Supplied entries:

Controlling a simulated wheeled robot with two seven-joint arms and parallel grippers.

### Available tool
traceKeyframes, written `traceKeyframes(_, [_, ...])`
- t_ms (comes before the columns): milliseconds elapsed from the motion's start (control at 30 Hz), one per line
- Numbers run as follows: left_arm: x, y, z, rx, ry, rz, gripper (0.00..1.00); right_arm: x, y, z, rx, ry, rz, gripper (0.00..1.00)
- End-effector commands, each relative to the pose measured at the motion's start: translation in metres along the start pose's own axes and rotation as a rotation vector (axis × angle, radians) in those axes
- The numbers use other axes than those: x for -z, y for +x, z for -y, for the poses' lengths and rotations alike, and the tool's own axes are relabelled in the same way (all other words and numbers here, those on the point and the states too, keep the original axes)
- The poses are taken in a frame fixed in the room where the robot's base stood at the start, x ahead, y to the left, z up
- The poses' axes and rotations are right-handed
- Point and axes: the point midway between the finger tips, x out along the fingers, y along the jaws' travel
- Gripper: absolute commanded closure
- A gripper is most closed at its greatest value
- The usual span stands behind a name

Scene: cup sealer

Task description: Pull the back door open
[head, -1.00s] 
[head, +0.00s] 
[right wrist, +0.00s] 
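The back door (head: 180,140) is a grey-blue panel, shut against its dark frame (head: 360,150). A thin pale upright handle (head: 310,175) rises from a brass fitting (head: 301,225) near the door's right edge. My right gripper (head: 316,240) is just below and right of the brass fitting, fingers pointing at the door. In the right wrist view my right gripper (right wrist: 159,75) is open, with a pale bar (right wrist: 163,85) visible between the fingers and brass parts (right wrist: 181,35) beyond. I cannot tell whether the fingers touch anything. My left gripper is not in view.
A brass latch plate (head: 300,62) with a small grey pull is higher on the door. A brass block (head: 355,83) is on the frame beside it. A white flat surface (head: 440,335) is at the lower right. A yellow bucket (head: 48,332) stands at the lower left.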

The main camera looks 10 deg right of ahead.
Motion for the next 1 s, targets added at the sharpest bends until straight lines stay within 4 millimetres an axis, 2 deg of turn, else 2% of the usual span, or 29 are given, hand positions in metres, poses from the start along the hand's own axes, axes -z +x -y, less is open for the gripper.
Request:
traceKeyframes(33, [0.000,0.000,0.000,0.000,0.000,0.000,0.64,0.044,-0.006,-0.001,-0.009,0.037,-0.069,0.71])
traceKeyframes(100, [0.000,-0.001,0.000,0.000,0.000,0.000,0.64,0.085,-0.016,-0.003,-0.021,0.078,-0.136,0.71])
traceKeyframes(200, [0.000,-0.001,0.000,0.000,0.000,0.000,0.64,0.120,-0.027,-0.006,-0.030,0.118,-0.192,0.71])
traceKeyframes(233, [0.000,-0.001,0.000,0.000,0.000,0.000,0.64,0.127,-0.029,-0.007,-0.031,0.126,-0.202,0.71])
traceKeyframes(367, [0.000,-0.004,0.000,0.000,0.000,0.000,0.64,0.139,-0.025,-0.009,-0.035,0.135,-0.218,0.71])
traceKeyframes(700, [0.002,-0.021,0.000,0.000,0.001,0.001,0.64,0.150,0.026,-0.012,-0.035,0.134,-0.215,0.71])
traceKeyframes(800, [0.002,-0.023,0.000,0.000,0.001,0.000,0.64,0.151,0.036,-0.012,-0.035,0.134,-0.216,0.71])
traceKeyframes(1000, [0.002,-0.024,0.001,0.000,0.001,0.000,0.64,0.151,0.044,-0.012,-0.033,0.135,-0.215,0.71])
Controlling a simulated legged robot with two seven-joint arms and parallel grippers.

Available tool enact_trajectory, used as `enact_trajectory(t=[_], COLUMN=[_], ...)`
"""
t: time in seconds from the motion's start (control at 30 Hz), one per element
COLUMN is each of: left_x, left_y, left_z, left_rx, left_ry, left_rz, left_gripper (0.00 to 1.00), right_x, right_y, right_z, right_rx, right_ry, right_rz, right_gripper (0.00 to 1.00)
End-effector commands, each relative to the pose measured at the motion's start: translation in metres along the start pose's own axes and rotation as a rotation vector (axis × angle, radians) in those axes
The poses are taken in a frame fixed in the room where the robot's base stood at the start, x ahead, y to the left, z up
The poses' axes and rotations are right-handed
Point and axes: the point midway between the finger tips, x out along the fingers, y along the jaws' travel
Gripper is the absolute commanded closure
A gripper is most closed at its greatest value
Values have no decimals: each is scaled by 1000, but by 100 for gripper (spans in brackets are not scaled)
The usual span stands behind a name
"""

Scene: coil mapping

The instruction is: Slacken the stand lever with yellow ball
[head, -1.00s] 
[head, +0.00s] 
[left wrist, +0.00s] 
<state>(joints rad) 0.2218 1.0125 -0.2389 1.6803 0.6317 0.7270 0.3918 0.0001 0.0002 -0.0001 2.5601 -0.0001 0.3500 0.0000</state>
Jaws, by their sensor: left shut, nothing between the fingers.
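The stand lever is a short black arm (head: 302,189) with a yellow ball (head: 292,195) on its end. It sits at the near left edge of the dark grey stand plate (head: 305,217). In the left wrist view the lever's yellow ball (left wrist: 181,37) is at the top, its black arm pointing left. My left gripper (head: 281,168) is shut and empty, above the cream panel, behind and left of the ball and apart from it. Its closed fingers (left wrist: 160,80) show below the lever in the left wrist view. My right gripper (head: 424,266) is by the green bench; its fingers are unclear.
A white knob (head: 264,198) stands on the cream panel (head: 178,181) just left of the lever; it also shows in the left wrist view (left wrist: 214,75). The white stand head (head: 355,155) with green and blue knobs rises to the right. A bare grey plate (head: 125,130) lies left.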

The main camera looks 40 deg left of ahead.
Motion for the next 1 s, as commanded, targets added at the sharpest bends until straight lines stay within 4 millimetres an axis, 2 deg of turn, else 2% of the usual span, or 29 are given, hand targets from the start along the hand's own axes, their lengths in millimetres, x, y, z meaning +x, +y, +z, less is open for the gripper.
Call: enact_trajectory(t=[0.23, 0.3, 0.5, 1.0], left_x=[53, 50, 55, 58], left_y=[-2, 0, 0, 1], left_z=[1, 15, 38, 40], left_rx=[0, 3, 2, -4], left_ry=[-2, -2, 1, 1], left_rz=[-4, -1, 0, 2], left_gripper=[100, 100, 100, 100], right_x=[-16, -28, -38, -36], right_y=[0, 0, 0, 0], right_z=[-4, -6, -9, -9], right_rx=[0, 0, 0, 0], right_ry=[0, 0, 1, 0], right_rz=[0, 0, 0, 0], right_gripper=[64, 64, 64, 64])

Your task: Which lines include "robot"? Copy each of them out.

Worked solution:
Controlling a simulated wheeled robot with two seven-joint arms and parallel grippers.
- The poses are taken in a frame fixed in the room where the robot's base stood at the start, x ahead, y to the left, z up
Controlling a simulated legged robot with two seven-joint arms and parallel grippers.
The poses are taken in a frame fixed in the room where the robot's base stood at the start, x ahead, y to the left, z up

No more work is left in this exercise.